While military aircraft and ships have certain lifespans and need to be replaced before they become too costly to maintain or obsolete technologically, many question why a country as debt-ridden and financially troubled as Greece needs to spend billions of euros (dollars) on defense procurement.

“I honestly feel national shame each time I am forced to buy weapons we do not need — based on an objective and correct estimate of the dangers the world as it is holds for Greece,” Deputy Prime Minister Theodore Pangalos said earlier this month, during a much-touted visit to Athens by Turkish Prime Minister Recep Tayyip Erdogan. “I know that on the other side of the border too the Turks are also buying weapons they do not need … due to an imaginary threat that arises from a political confrontation, which can be solved and must be solved.”

French European parliament member Daniel Cohn-Bendit was even blunter, accusing the leaders of France and Germany of obliging Greece to maintain arms sales negotiations with their countries before agreeing to financial aid.

“For the past three months, there were several billions in arms contracts that we forced Greece to confirm: French frigates … helicopters, airplanes, German submarines. It’s hypocrisy,” Cohn-Bendit said at a news conference in Paris earlier this month.

“We want to make money … on the backs of the Greeks,” he said.

Both the French and German governments flatly denied the allegations.

Greek Defense Minister Evangelos Venizelos has said Greece aims to slash military operating costs by up to 25 percent in 2010 from the previous year, although that would not affect arms procurement programs.

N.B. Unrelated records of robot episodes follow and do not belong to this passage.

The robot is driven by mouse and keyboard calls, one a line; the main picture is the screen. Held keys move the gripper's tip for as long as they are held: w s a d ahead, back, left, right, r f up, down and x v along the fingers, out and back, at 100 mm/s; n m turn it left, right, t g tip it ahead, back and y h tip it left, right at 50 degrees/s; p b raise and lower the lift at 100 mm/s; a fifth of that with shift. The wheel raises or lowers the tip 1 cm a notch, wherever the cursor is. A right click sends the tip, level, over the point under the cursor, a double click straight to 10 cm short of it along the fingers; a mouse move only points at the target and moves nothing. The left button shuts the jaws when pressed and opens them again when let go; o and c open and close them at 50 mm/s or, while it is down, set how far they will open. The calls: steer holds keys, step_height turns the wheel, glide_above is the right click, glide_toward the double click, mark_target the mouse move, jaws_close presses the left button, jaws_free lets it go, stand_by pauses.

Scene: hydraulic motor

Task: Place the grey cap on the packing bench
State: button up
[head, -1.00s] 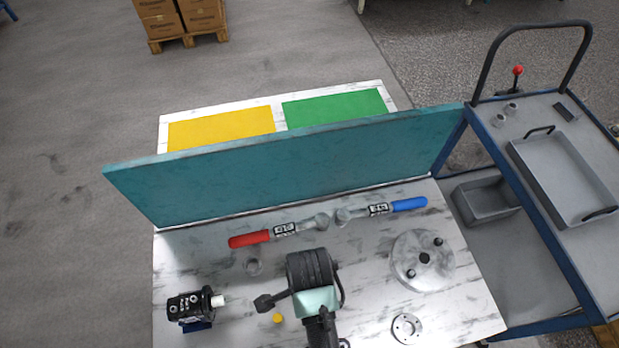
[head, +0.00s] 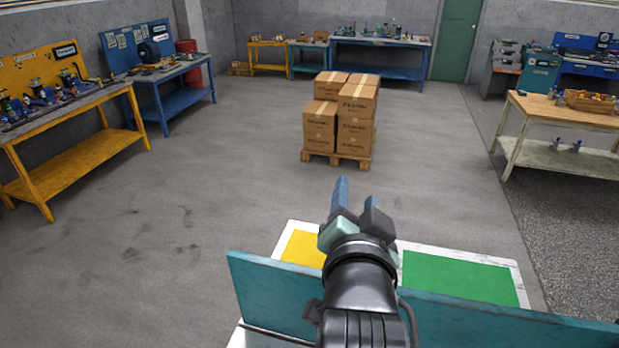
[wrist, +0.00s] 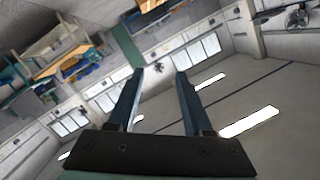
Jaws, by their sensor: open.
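My gripper (head: 356,194) is raised above the teal divider in the head view, with its blue fingers pointing up and away. In the wrist view the two fingers (wrist: 160,80) stand apart with nothing between them. The grey cap is not visible in either current view. No bench in view is clearly marked as the packing bench.
A teal upright panel (head: 460,312) crosses the near edge, with a yellow square (head: 302,248) and a green one (head: 458,278) beyond it. Stacked boxes (head: 340,118) stand on a pallet. Workbenches line the walls, including a wood-topped bench (head: 560,113) at right. Open floor lies between.

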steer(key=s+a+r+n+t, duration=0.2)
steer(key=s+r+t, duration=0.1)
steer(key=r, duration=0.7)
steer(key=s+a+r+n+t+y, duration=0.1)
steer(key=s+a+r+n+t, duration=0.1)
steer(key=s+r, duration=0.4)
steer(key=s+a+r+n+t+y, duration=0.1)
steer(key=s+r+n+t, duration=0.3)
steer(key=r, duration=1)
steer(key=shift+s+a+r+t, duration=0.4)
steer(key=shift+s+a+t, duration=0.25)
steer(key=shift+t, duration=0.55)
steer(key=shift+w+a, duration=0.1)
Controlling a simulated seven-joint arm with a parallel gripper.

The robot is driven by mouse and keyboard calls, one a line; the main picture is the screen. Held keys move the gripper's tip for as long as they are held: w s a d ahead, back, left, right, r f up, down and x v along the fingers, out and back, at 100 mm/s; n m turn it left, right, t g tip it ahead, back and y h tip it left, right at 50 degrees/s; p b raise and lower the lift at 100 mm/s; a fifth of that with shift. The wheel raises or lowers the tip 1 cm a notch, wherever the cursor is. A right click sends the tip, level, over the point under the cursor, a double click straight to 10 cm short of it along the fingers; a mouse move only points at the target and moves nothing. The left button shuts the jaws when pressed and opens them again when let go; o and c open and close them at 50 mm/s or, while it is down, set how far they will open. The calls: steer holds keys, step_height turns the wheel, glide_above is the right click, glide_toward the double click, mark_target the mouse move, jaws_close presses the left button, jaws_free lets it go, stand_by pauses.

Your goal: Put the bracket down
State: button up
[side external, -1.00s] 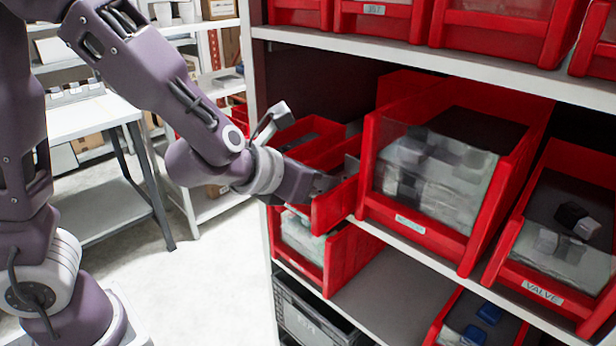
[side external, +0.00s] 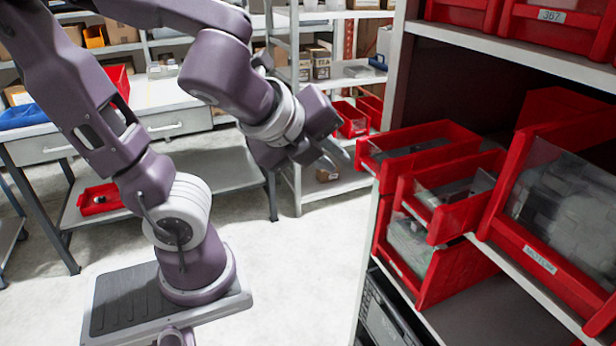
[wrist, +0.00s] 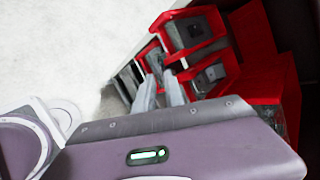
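My gripper (side external: 338,158) hangs in the air just left of the red bins in the side view. Its two grey fingers also show in the wrist view (wrist: 160,85), a small gap apart, with nothing visible held between them. The nearest red bin (side external: 428,146) sticks out of the shelf just right of the fingertips. A smaller red bin (side external: 436,226) with a clear front panel stands beside it and holds grey parts too small to make out. I cannot pick out a bracket in either view.
A larger red bin (side external: 530,258) of grey parts stands at the right on the shelf. A black crate (side external: 385,315) sits low under the shelf. A workbench (side external: 155,110) stands behind my arm. The pale floor (side external: 310,260) left of the shelf is clear.

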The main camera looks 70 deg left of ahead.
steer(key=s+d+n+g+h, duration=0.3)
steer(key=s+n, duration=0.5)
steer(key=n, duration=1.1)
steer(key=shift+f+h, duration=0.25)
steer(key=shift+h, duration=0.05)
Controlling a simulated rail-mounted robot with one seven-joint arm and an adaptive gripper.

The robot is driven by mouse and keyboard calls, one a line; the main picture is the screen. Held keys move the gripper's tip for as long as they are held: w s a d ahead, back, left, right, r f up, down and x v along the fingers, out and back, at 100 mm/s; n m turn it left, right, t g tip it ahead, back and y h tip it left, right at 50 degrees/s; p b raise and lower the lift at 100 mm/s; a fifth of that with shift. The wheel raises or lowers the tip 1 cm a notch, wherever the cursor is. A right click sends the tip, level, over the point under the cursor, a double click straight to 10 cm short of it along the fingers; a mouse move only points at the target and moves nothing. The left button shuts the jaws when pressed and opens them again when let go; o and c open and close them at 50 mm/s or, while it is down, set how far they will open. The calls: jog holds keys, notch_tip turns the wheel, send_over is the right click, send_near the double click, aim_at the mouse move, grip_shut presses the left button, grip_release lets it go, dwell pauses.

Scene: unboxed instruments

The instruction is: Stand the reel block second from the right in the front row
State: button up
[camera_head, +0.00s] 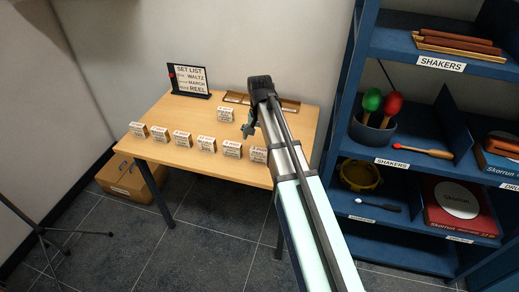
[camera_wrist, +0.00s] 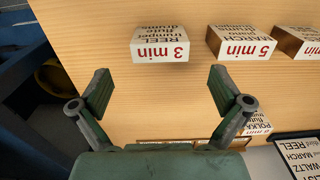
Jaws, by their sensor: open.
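The reel block (camera_wrist: 160,44), a small block with a white face lettered REEL and 3 min, stands at the right end of the front row. It appears in the head view (camera_head: 258,155), partly hidden by my arm. My gripper (camera_wrist: 160,92) is open and empty. In the wrist view the reel block lies beyond the gap between the fingers, touching neither. In the head view my gripper (camera_head: 247,127) is over the table's right part, behind the front row. A block marked 5 min (camera_wrist: 241,43) is the reel block's neighbour on its left.
More similar blocks (camera_head: 182,138) continue the front row leftward. A polka block (camera_wrist: 256,124) stands alone behind (camera_head: 225,115). A set list sign (camera_head: 190,80) and a shallow wooden tray (camera_head: 289,104) are at the table's back. Blue shelves (camera_head: 430,55) stand to the right.

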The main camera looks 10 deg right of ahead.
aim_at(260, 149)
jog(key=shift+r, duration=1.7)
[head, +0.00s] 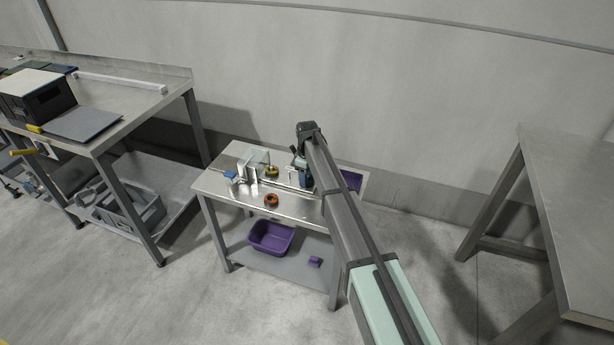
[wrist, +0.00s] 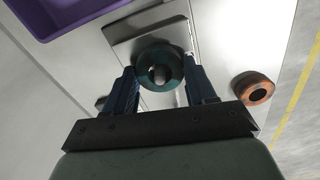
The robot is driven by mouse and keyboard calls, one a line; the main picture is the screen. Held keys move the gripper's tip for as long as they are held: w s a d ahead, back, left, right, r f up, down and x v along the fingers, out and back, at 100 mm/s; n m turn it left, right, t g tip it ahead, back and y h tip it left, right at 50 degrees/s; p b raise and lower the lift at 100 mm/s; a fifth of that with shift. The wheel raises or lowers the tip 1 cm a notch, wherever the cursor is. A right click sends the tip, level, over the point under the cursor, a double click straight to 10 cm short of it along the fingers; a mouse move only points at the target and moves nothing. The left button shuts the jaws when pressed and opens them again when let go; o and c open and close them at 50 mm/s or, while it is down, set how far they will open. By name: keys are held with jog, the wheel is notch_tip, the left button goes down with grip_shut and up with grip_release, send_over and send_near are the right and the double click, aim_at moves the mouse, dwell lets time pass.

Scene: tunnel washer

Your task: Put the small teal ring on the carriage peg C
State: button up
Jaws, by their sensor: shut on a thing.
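My gripper (wrist: 163,82) is shut on the small teal ring (wrist: 146,79), with a dark blue finger on either side of it in the wrist view. A pale round peg end (wrist: 162,73) shows through the ring's hole, over a grey metal carriage plate (wrist: 125,50). I cannot tell whether the ring is around the peg or just above it. In the head view my gripper (head: 305,183) is low over the right part of the small metal table (head: 235,190), and the ring is hidden there. No letter is readable on the peg.
An orange-brown ring (head: 271,200) lies near the table's front edge; it also shows in the wrist view (wrist: 253,89). A yellow ring (head: 272,171) is beside a pale machine block (head: 254,163). A purple bin (head: 351,180) is at the right end; another (head: 271,238) stands below.

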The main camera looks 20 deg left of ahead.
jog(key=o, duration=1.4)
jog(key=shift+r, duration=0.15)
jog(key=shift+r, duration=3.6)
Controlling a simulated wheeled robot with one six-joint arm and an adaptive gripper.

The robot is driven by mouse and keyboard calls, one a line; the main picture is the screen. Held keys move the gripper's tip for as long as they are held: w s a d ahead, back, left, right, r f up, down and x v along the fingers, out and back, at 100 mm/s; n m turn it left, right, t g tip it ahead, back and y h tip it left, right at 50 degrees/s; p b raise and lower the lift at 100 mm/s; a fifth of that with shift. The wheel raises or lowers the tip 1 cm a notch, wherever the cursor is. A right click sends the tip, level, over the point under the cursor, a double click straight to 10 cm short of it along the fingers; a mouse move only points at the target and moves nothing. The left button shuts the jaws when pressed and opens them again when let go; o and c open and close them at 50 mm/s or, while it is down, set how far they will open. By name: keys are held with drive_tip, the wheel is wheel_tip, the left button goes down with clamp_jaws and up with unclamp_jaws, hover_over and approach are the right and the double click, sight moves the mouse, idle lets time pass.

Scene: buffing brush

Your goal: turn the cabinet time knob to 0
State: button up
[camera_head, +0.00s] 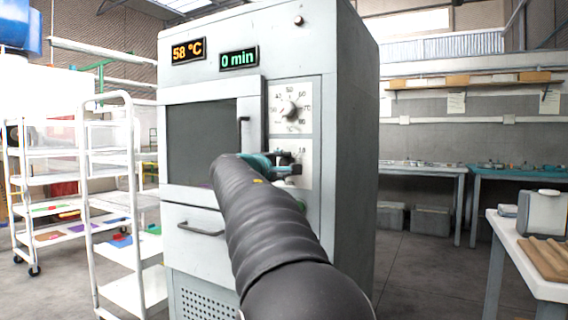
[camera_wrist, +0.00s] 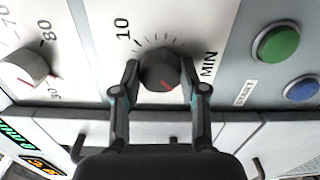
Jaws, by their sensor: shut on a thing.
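The cabinet (camera_head: 345,130) stands in the middle of the head view. Its displays read 58 °C (camera_head: 188,50) and 0 min (camera_head: 239,59). The time knob (camera_wrist: 161,68) is dark and round with a red pointer mark, on a white dial marked 10 and MIN in the wrist view. My gripper (camera_wrist: 162,78) has one finger on each side of this knob and is shut on it. In the head view my gripper (camera_head: 284,165) is at the lower dial plate, and my arm hides part of the panel and most of the time knob.
The temperature knob (camera_head: 289,108) is above the time knob. A green button (camera_wrist: 279,43) and a blue button (camera_wrist: 302,89) sit beside the time dial in the wrist view. The door handle (camera_head: 243,134) is left of the panel. A white shelf cart (camera_head: 137,200) stands at left.

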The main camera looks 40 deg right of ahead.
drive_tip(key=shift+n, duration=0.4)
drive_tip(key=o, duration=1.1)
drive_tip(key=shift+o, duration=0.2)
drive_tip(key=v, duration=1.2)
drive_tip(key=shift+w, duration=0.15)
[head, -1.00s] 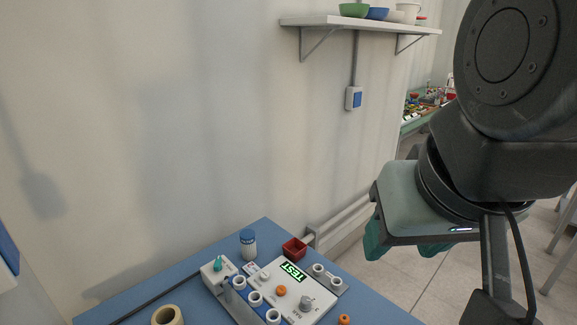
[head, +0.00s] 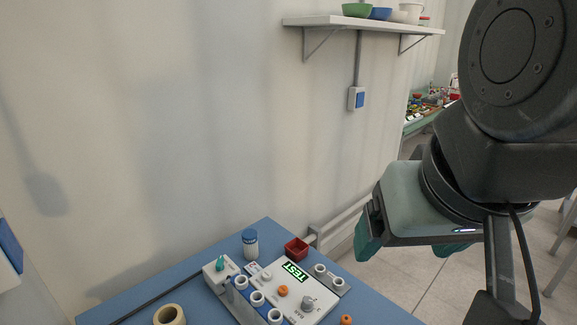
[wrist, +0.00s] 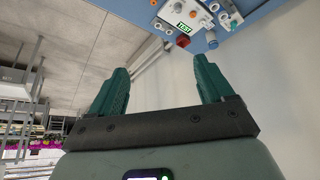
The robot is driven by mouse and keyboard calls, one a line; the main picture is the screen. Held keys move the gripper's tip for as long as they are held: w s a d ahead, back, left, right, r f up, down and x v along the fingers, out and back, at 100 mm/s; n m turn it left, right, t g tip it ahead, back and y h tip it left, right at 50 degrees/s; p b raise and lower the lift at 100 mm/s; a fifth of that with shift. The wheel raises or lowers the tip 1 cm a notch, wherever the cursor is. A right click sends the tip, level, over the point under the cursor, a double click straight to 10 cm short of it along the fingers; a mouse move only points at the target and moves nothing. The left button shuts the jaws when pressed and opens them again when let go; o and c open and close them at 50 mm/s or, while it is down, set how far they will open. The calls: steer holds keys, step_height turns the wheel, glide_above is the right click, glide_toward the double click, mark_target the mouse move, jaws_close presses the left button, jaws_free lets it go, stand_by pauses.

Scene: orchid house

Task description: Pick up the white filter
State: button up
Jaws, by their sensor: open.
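No piece can be told for certain as the white filter. Several small white ring-topped pieces (head: 257,298) stand in a row beside the white test panel (head: 318,297) on the blue table (head: 190,287), and others stand at the panel's right side. My gripper (head: 411,250) is open and empty, with green fingers, in the air to the right of the table and well above the floor. In the wrist view my gripper (wrist: 161,68) has its two fingers apart with nothing between them. The panel (wrist: 183,15) shows small at the top of that view.
A blue-capped white bottle (head: 250,244) and a red open box (head: 296,249) stand behind the panel. A beige roll (head: 169,315) sits at the front left. A wall shelf (head: 365,23) with bowls hangs above. A wall pipe (head: 340,224) runs right of the table.

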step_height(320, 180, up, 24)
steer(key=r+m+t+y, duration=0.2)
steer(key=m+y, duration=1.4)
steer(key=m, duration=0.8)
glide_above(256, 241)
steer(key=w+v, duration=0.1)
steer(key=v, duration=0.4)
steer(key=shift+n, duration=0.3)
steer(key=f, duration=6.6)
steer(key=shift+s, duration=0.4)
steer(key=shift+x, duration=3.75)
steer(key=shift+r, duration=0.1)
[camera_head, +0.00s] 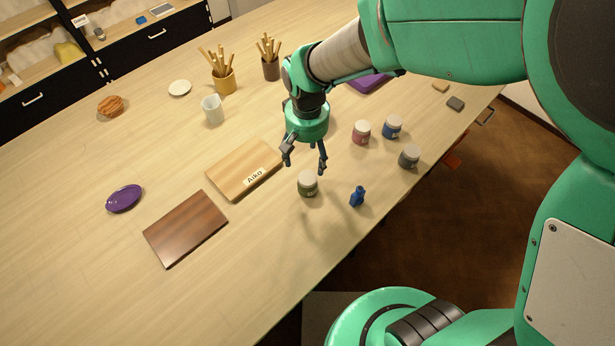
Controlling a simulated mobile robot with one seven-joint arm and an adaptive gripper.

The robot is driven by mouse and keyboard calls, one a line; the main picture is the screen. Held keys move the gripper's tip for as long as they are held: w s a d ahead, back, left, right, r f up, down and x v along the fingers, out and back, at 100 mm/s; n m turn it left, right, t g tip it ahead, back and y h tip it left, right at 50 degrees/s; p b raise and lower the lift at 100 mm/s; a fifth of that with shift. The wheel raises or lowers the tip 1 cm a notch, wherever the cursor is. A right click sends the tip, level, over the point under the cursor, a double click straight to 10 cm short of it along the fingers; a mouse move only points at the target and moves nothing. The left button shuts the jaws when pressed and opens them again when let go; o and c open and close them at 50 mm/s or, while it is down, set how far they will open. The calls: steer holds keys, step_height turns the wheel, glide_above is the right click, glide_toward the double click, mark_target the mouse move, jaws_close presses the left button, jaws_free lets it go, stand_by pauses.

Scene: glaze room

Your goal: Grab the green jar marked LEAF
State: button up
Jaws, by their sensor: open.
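A small green jar (307,186) with a pale lid stands upright on the table, right of the light wooden board. Its label is too small to read. My gripper (304,168) points down above and just behind the jar, its fingers apart and empty. Whether a finger touches the jar cannot be told from this view. Other lidded jars stand to the right: a pink one (361,133), a blue one (392,127) and a dark grey-green one (409,157).
A light board (232,172) labelled Aiko and a dark board (185,229) lie to the left.

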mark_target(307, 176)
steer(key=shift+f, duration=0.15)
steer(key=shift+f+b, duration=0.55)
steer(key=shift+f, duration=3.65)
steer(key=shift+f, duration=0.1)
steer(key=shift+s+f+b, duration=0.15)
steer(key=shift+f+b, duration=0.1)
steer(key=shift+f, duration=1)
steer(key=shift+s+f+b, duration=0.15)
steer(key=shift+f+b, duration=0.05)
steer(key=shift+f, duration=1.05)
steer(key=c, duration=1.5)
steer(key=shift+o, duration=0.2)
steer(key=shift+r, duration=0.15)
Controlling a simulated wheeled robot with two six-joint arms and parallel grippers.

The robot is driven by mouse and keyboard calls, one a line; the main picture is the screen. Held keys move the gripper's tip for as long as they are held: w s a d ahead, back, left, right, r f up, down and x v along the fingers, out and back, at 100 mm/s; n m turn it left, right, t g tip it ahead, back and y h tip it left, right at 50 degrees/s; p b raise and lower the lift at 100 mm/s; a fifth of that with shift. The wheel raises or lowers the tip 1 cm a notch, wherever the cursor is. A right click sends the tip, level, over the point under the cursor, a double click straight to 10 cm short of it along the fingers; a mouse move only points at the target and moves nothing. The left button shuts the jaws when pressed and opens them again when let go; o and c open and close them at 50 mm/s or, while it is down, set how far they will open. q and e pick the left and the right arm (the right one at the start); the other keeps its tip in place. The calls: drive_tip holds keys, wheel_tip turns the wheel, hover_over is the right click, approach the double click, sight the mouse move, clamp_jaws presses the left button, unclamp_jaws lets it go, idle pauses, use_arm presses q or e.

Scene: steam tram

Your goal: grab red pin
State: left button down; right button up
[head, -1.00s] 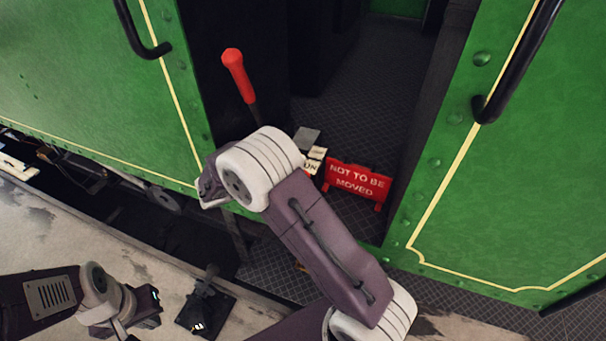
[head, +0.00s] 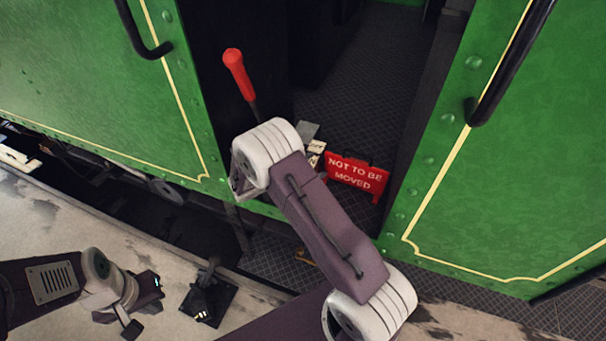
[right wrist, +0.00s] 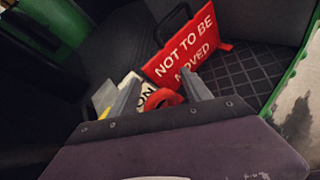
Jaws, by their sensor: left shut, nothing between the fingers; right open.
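In the right wrist view a small red curved piece (right wrist: 168,98), which looks like a ring and may be the red pin, shows between the fingers of my right gripper (right wrist: 163,78). That gripper is open, its fingers pointing toward the piece; contact cannot be told. The piece's lower part is hidden behind the gripper body. In the head view my own right arm hides the right gripper and this piece. My left gripper (head: 132,327) is shut and empty at the lower left, over the pale ground.
A red "NOT TO BE MOVED" sign (head: 357,172) stands on the dark cab floor (head: 350,110). Pale lettered plates (head: 316,148) lie beside it. A red-handled lever (head: 239,74) rises at the doorway's left. Green panels (head: 510,190) with black handrails flank the opening.

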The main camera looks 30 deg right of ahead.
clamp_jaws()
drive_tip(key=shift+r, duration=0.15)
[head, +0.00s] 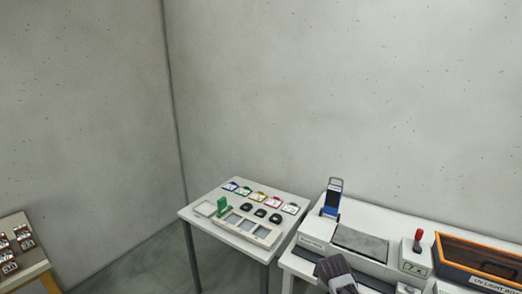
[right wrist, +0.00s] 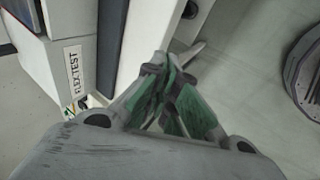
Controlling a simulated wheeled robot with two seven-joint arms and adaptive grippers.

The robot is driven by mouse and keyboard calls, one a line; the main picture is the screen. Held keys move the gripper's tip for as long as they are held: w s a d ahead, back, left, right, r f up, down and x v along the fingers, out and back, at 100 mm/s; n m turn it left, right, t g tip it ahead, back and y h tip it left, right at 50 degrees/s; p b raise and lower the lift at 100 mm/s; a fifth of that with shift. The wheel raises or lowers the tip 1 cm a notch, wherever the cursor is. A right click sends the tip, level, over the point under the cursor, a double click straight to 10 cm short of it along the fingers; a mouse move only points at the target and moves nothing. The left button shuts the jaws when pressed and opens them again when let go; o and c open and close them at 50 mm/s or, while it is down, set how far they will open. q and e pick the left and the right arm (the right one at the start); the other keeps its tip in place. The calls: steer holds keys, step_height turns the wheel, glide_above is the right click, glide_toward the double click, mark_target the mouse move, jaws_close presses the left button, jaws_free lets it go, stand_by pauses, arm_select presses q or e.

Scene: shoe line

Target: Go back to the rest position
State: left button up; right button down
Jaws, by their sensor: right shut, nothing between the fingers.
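My right gripper (right wrist: 168,75) shows in the right wrist view. Its green-padded fingers are drawn together at the tips, with nothing between them. It is beside the white bench unit with the FLEXTEST label (right wrist: 75,68). In the head view a dark grey piece at the bottom edge, in front of the machine bench, appears to be part of my right arm. My left gripper is not in view.
A small white table (head: 192,214) carries coloured cards, dark pieces, a green item (head: 222,206) and a tray (head: 232,229). Right of it, the machine bench (head: 300,262) holds a blue device (head: 332,198) and an orange-edged UV light box (head: 480,258). Another table stands far left.

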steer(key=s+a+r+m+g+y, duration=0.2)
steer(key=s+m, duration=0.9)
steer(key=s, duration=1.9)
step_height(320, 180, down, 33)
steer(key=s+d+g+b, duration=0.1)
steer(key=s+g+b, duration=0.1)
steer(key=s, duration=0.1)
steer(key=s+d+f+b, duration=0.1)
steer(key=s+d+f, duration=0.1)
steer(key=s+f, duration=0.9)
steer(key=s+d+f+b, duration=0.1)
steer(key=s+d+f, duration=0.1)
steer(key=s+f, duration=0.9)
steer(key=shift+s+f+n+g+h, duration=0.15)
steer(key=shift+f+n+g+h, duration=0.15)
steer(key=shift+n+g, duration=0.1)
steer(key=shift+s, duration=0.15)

The Turkish prime minister himself made overtures about whittling down the amount the two countries spend on the military.

“Both countries have very large defense budgets. … We must reduce these expenditures and use the money for other purposes,” Erdogan told Greek state television ahead of his visit.

But despite the warm words, no progress was made on issues of defense spending, a subject which wasn’t even on the agenda during Erdogan’s trip to Athens.

Periklis Zorzovilis, president of the Institute of Security and Defense Analysis in Athens, said that without a substantial change in stance from Turkey on its relations with Greece, including on flight violations in the Aegean, Greece can’t very well overhaul its own policy regarding its neighbor.

What Athens must do, however, is be more efficient in its arms programs, he noted.

Greece has said it needs 40 fighter jets, and both Germany and France are vying for the contract: Germany wants Greece to buy Eurofighter planes — made by a consortium of German, Italian, Spanish and British companies — while France is eager to sell Athens its Rafale fighter aircraft, produced by Dassault.

Germany is Greece’s largest supplier of arms, according to a report published by the Stockholm International Peace Research Institute in March, with Athens receiving 35 percent of the weapons it bought last year from there. Germany sent 13 percent of its arms exports to Greece, making Greece the second largest recipient behind Turkey, SIPRI said.

According to the German economy ministry’s most recent figures, published this month, all German commercial and army arms exports to Greece in 2008 were worth about euro199,6 million.

France is also in talks to sell six FREMM frigates for the Greek navy, which patrols the Aegean and also participates in anti-piracy operations as part of an international task force.

Others reportedly interested in the frigate program, worth an estimated euro2.7 billion (US$3.31 billion) include Germany, Spain and the Netherlands — all countries that extended rescue loans as part of Greece’s bailout this month.